Work to complete
Records follow. Pull out every line that contains "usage".

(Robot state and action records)
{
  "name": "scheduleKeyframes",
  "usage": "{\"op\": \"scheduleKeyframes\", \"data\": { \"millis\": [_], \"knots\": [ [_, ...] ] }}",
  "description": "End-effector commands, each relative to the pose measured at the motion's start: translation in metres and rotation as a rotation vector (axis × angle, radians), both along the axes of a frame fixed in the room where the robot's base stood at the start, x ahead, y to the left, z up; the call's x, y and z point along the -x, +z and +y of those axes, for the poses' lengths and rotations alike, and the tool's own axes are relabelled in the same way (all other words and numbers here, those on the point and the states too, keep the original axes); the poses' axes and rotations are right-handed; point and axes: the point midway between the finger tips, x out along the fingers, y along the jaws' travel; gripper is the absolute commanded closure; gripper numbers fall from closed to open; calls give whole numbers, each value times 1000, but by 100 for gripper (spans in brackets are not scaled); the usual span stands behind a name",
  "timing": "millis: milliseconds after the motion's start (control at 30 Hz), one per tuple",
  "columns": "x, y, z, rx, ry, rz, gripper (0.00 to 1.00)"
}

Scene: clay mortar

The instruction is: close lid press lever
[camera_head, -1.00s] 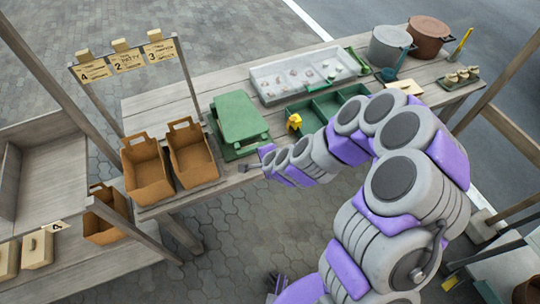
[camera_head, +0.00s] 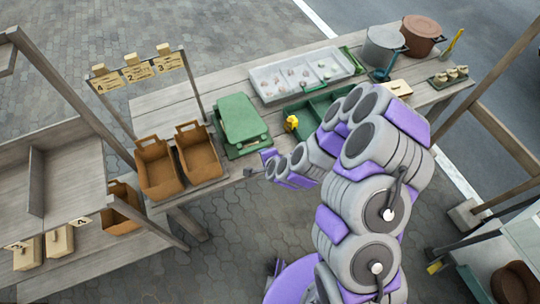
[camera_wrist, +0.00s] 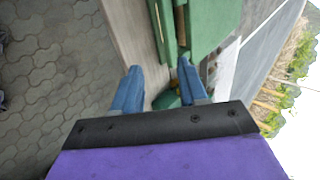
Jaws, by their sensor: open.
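The green press (camera_head: 240,119) stands on the wooden table, with its flat green lid lying low over its base. Its green body also shows in the wrist view (camera_wrist: 212,22), at the top beyond my fingers. I cannot clearly tell the lever apart from the green parts at the press's front edge. My gripper (camera_wrist: 160,82) is open, with two blue fingers apart and nothing between them. In the head view my gripper (camera_head: 268,158) is at the table's front edge, just right of and in front of the press.
Two brown boxes (camera_head: 198,150) stand left of the press. A yellow object (camera_head: 291,123) and a green divided tray (camera_head: 312,104) are to its right. A clear tray (camera_head: 300,76) lies behind. A grey pot (camera_head: 384,46) and a brown pot (camera_head: 421,33) stand at the far right.

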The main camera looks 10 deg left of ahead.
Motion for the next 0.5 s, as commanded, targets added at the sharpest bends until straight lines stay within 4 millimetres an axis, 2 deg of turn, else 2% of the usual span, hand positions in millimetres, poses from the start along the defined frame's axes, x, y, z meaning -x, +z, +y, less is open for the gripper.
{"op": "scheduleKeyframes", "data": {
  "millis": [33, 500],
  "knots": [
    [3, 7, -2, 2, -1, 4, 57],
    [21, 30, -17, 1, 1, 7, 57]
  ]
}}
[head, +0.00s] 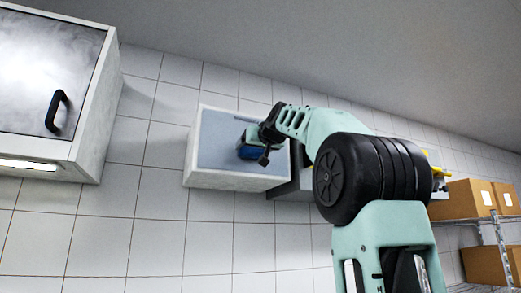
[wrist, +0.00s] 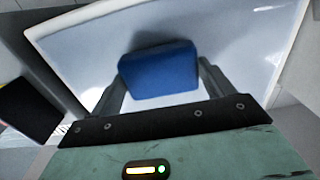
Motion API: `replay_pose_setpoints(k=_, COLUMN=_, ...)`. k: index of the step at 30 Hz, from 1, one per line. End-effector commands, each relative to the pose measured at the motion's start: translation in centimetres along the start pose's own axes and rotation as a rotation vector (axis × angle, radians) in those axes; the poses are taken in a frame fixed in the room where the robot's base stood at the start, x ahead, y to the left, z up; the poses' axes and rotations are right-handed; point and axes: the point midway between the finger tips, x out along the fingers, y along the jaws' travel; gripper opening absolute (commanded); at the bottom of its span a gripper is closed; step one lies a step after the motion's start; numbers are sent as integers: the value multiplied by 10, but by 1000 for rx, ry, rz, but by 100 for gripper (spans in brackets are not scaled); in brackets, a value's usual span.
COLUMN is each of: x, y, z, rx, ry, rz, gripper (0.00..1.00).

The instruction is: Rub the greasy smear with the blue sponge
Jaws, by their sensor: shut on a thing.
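My gripper (wrist: 160,88) is shut on the blue sponge (wrist: 158,70), with one finger on each side of it in the wrist view. In the head view the sponge (head: 250,153) shows at the end of my gripper (head: 255,146), in front of the grey-blue front panel (head: 215,135) of a white wall box. The sponge faces the panel, with a dark shadow along its upper edge. I cannot tell whether it touches the panel. I cannot make out the greasy smear for certain; the sponge and my gripper hide part of the panel.
A cabinet (head: 45,65) with a cloudy grey door and a black handle (head: 56,110) hangs at the left. Cardboard boxes (head: 462,200) stand on a wire shelf at the right. A dark object (wrist: 28,108) shows at the wrist view's left edge. Tiled wall below the box is clear.

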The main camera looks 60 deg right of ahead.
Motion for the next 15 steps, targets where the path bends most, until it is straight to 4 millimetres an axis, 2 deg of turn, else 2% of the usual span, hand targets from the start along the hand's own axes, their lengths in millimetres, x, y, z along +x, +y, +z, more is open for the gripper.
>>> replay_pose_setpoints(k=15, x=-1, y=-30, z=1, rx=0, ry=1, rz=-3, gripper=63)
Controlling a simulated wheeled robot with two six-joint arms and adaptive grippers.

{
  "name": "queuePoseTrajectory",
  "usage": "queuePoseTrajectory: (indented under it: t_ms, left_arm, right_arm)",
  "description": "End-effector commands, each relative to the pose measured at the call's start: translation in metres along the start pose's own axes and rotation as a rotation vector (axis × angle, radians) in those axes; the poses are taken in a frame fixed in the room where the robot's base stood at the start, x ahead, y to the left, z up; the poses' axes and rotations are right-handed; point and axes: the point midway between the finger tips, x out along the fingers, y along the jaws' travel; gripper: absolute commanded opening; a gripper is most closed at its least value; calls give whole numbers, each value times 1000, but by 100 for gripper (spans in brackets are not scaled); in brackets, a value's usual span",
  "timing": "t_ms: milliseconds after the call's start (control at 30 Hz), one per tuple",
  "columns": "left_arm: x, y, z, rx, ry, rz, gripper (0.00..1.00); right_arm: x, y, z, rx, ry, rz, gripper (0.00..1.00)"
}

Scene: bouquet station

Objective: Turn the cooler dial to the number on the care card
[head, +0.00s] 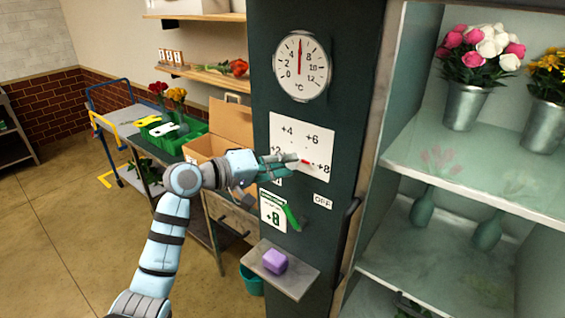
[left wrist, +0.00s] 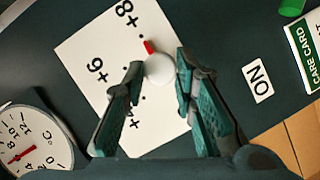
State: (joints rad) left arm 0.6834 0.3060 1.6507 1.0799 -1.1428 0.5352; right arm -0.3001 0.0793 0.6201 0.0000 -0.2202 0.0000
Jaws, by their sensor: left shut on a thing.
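The cooler dial is a white knob (left wrist: 160,70) with a red pointer (head: 306,162), on a white scale plate (head: 288,130) marked +4, +6 and +8. The pointer is directed roughly at +8. My left gripper (head: 284,164) is shut on the knob; the left wrist view shows it between the two fingertips (left wrist: 159,72). In the head view the gripper hides part of the knob and the plate's lower left. The care card (head: 273,212) below reads +8; its edge shows in the left wrist view (left wrist: 306,48). My right gripper is not in view.
A round thermometer (head: 301,66) hangs above the plate. A green lever (head: 291,218) sits beside the card, with an OFF label (head: 322,201) nearby. A small shelf (head: 292,278) below holds a purple block (head: 274,261). Glass cooler shelves with flower buckets (head: 464,105) stand at right.

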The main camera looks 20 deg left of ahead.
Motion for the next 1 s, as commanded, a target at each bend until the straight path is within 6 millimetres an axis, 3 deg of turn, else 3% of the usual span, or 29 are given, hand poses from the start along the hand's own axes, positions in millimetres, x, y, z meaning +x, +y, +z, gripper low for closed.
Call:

Completed task
  "usage": "{\"op\": \"scheduleKeyframes\", \"data\": { \"millis\": [_], \"knots\": [ [_, ...] ] }}",
  "usage": "queuePoseTrajectory: (indented under it: t_ms, left_arm, right_arm)",

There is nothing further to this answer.